To make folk art in the restaurant stand out and pop, the walls have been painted in reds, oranges, yellows, blues and lavenders, reflective of Mexico’s high-end homes and its architecture.
Each wall showcases a unique collection. One wall features ceramic moons and suns by noted Mexican artist Sergio Bustamante, Mahowald’s favorite collection.
Another highlights works by Pierson, known locally and nationally for his character coyote portraits. One of Pierson’s paintings is a 3-by-5-foot “Coyote Portrait of the Panzon,” a humorous image of Mahowald as a coyote wearing his signature khaki trousers, Rockport shoes and family ring with a cellphone in his pocket.

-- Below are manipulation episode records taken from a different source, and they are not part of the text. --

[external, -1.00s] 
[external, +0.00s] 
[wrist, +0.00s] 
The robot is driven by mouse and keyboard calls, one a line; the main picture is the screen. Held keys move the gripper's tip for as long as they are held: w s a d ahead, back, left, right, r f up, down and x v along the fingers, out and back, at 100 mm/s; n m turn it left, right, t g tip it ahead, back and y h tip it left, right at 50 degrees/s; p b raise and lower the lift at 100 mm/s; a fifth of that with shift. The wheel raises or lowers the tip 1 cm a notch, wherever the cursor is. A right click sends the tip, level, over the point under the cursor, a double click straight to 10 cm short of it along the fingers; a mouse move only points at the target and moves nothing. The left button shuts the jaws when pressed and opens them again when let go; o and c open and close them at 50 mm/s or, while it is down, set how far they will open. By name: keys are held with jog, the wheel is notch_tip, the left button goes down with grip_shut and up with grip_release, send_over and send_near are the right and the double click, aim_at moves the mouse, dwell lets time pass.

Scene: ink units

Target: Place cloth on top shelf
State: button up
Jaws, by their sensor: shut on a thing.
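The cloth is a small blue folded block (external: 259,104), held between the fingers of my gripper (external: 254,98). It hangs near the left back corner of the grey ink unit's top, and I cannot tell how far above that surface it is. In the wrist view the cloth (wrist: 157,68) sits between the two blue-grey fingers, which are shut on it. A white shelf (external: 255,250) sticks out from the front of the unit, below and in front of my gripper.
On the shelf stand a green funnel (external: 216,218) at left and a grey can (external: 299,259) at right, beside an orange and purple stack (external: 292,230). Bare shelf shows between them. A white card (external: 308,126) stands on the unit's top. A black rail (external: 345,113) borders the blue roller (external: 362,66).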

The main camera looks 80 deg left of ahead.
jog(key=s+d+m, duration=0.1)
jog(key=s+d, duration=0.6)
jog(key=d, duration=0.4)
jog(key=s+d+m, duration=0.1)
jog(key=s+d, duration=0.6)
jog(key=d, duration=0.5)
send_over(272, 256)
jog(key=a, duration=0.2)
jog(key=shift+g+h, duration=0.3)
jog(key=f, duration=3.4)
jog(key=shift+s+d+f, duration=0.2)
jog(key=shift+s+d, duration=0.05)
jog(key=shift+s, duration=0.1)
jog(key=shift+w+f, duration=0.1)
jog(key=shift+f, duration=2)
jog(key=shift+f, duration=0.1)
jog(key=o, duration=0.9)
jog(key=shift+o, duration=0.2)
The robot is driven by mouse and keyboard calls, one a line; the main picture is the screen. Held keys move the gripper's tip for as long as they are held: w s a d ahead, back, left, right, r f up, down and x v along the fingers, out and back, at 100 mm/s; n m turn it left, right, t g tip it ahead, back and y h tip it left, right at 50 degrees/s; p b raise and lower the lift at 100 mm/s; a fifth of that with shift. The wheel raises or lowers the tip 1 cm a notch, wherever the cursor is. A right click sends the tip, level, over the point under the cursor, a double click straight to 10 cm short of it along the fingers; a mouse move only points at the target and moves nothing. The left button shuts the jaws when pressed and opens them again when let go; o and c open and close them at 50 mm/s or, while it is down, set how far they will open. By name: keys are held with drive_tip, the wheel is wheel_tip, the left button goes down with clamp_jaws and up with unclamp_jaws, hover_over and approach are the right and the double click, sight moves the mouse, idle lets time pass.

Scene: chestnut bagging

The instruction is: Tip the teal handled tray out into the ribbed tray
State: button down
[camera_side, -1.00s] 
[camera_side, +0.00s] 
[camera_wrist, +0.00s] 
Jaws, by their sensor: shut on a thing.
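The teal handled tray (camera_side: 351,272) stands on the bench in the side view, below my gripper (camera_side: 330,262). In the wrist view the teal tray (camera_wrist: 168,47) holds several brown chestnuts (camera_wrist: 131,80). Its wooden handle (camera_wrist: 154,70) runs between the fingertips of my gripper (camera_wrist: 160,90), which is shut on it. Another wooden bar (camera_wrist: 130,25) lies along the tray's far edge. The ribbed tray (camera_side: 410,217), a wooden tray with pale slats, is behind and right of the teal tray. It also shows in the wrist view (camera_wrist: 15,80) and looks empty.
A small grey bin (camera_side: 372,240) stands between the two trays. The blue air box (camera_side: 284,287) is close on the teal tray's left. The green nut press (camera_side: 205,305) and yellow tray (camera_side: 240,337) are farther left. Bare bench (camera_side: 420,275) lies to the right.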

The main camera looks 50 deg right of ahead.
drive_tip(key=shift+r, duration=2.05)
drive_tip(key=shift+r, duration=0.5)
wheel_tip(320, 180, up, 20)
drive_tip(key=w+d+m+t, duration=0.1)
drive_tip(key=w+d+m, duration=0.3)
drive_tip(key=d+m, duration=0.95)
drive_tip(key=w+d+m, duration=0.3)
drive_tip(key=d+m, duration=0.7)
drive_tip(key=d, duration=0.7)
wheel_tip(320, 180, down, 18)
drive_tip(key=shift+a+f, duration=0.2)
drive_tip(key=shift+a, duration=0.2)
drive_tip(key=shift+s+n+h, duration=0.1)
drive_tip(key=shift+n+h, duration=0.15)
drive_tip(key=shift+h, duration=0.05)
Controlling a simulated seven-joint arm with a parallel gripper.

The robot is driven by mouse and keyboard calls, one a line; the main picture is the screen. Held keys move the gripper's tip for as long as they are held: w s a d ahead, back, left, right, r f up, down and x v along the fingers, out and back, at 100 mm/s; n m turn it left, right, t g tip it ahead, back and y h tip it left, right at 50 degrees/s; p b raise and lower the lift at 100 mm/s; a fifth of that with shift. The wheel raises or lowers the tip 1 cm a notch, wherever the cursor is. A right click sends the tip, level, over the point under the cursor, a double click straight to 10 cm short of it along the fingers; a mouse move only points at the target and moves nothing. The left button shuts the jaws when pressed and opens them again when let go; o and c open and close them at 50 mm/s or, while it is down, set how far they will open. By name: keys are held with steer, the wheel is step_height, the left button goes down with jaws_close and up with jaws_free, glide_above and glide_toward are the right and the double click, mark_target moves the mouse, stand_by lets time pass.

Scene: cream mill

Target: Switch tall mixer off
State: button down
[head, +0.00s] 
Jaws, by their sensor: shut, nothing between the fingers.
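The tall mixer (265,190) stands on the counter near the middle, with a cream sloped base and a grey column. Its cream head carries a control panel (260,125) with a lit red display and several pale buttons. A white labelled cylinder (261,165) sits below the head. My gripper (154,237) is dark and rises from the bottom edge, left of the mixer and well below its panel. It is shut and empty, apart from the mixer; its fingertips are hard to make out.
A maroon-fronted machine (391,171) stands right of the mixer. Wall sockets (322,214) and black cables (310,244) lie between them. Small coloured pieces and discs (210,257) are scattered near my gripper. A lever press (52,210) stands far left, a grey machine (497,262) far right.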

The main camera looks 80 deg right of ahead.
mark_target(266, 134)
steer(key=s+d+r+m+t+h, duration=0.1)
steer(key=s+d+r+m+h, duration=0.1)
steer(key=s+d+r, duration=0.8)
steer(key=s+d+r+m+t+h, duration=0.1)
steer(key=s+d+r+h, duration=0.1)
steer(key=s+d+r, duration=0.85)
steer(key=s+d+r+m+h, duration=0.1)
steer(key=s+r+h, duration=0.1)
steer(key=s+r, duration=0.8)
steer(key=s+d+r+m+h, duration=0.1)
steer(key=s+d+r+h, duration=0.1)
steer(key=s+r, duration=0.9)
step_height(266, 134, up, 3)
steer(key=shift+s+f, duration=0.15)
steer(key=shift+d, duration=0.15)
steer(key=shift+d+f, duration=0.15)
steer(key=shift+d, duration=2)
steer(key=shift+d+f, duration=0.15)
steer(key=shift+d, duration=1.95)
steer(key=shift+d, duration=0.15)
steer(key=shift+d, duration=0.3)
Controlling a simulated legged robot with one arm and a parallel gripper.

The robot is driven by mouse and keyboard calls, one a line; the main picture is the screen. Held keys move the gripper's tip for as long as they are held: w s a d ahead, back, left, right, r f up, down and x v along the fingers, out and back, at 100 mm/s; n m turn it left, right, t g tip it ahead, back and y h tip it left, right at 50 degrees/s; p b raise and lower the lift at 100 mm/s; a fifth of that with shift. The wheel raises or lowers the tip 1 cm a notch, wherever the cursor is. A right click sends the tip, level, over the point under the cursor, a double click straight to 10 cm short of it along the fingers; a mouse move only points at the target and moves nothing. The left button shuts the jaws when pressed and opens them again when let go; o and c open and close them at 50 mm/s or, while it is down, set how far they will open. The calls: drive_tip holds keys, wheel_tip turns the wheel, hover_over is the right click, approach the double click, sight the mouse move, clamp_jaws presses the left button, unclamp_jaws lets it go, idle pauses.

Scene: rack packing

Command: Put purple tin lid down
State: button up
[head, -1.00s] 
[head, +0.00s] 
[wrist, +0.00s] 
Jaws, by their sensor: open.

Mahowald is intuitive when it comes to art, Pierson said. He does not question what he sees, he said. If he likes it, that’s enough.
“The thing that makes Chuck’s collection so interesting, you just never know what you’re going to see,” Pierson said.
Mahowald trusts his judgment in a way that very few people do, Pierson said. Art is similar to any collection, like cars, he said. If you are into cars, the more rare or eccentric or obscure the car, the more interesting it is.
“Mahowald’s collection is just that,” he said. “It’s so eccentric. It’s really an unusual and interesting collection.”
Mahowald backs up his collections with knowledge of the art, just as he does with his food and drinks, Pierson said. He digs into why they make it and how they make it. He doesn’t just know Mexican food, he knows Mexican food, Pierson said.
Much of the mystique of the restaurant and its collections is how Mahowald arranges his pieces. For years, he changed out his arrangements monthly, these days, less frequently.
Pierson, who hails from a family of restaurateurs, says Mahowald’s artworks have a flow.
“People think of their eyes as something that just glides along the surface, but it doesn’t,” he said. “Your eye can actually chew. It will want to chew on something like a mouth would. You want it to flow on. That’s what he can do. Guide that eye. There’s a nice peaceful flow to that.”
Mahowald is a fixture in his restaurant like the wood-carved doors that bang open and shut from 11 a.m. to 9:30 p.m. most days.
During the lunch and dinner hours, the soft-spoken proprietor stands posted at the oversized doors to shake hands as people enter. He embraces longtime patrons, steers customers to tables and teases the salsa-and-chips-wielding servers.
Ask him about a piece on display and be ready for a story. He told a recent visitor about the time he entered artist Sergio Bustamante’s house in Tlaquepaque, Mexico. Mahowald stepped off a narrow street into Bustamante’s studio, then ventured into a back hallway that led to his house. A glimpse of the interior took his breath away with its tile floors, glass walls, courtyard pond and live flamingos and peacocks in captivity. He did not meet Bustamante that day, but left with a memory.
“It was really fantastic,” he said. “Everything about that place was impressive.”
Linda Grimes, a server, is nervous and astonished at Mahowald’s agility on a ladder. She holds her breath when the 74-year-old restaurateur climbs the ladder to arrange groupings on ceiling-high shelves or reaches for a rafter.
“He is fearless,” Grimes said.
Mahowald’s longtime friend Bridget McKeown of Kansas City is one of Mahowald’s many traveling companions through the years. She says the dry-witted Mahowald has an eye for art and the ability to connect with people.
“He loves his customers and his customers love him like family,” McKeown said.
In 2012 the art gallery at Lenexa City Hall featured Mahowald’s Day of the Dead figurines in their monthly exhibit to coincide with Halloween. Judy Tuckness of the Lenexa Arts Council wanted to showcase the Mexican culture with Mahowald’s Day of the Dead collection.
She has watched Mahowald’s art display at Panzon’s grow through the years.
“It was an amazing exhibit,” Tuckness said.
At Panzon’s people can see that art can be interesting and entertaining, not stuffy, Tuckness said. It tells a great story of another culture, something Mahowald is comfortable doing, she said.
“It’s nice to have someone in our community that does feel that link,” Tuckness said. “The very fact that we are becoming more populated with the Hispanic culture, this gives people more of a link of it. Maybe it will build a bridge.”